Ayat 18-19 menggambarkan hukuman Allah atas Yoyakim: ia tidak akan ditangisi seperti raja pada umumnya, dan ia akan dikuburkan seperti seekor keledai, dilemparkan keluar dari pintu gerbang Yerusalem. Hukuman ini adalah simbol kehinaan total, karena dalam budaya Israel, pemakaman yang layak adalah bentuk penghormatan terakhir. Yoyakim, yang membangun istana megah untuk dirinya, justru berakhir dalam kehinaan tanpa penghormatan. Hal ini menunjukkan bahwa Allah meruntuhkan kesombongan manusia yang menindas sesamanya. Dengan demikian, hukuman Yoyakim menjadi peringatan bahwa kekuasaan tanpa keadilan berakhir dengan kebinasaan.

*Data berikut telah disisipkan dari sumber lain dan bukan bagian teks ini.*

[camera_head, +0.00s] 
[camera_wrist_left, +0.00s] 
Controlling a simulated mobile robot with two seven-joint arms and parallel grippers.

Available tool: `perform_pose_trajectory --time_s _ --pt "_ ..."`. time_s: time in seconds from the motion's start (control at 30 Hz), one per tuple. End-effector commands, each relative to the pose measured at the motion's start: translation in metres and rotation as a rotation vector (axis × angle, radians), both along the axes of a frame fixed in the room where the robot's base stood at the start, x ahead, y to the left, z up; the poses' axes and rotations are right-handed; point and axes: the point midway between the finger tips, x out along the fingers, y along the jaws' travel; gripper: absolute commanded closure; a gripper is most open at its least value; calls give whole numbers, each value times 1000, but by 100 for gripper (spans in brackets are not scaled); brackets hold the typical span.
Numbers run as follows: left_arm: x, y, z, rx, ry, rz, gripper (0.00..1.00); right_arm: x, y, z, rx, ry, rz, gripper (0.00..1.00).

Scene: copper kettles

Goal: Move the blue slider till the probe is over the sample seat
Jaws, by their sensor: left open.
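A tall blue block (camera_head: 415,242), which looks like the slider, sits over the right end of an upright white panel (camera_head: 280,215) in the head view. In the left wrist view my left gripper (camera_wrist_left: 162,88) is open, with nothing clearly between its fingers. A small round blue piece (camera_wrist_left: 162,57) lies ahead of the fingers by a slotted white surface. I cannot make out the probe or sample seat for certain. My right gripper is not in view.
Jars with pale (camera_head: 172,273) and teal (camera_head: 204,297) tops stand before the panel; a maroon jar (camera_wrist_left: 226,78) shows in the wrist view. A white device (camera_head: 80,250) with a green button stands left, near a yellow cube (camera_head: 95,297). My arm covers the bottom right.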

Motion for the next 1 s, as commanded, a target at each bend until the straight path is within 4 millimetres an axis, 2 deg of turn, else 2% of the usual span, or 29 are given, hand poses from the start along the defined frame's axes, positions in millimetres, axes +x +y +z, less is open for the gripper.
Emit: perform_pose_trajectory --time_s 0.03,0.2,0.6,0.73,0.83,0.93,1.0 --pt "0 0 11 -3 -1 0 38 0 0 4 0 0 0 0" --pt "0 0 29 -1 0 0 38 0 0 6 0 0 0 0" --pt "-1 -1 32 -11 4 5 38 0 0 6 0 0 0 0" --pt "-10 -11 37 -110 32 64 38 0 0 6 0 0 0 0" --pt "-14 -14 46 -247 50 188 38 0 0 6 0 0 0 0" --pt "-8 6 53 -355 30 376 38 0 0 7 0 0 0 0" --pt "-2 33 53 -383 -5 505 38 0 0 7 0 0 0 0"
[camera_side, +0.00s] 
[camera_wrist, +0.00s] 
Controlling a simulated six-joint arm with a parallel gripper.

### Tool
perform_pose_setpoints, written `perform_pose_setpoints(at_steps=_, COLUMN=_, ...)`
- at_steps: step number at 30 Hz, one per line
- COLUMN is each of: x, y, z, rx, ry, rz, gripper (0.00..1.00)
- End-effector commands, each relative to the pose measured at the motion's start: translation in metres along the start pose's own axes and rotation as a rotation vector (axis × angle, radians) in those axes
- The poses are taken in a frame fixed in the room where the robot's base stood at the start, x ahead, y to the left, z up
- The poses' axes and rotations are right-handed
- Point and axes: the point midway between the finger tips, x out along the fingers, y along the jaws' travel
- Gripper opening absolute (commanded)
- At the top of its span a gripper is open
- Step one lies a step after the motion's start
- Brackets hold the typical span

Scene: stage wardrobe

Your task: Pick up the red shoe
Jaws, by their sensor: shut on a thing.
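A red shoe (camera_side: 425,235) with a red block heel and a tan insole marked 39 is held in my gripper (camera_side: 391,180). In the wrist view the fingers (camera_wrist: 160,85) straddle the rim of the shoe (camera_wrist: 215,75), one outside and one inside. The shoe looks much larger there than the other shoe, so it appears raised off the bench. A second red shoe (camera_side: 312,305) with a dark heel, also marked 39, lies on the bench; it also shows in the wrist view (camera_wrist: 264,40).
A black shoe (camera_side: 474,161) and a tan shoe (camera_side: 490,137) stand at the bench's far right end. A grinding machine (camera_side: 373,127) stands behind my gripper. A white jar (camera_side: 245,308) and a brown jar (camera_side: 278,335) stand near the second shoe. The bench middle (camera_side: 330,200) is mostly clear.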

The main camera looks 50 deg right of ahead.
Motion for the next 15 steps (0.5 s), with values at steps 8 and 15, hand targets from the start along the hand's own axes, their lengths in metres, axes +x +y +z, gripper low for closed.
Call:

Secara historis-teologis, teks ini juga memperlihatkan bahwa Allah menilai pemimpin berdasarkan sikapnya terhadap kaum lemah. Dalam tradisi para nabi, tema keadilan sosial selalu menjadi inti nubuat (Yesaya 1:17; Amos 5:24; Mikha 6:8). Yeremia berdiri dalam garis kenabian yang menolak eksploitasi dan menegakkan keadilan sebagai tanda umat yang setia kepada Allah. Yoyakim menjadi contoh negatif, sementara Yosia menjadi teladan positif yang menegaskan pentingnya keadilan sosial. Untuk itu, Yeremia mengingatkan bahwa setiap kepemimpinan diuji melalui kepedulian kepada kaum miskin dan tertindas.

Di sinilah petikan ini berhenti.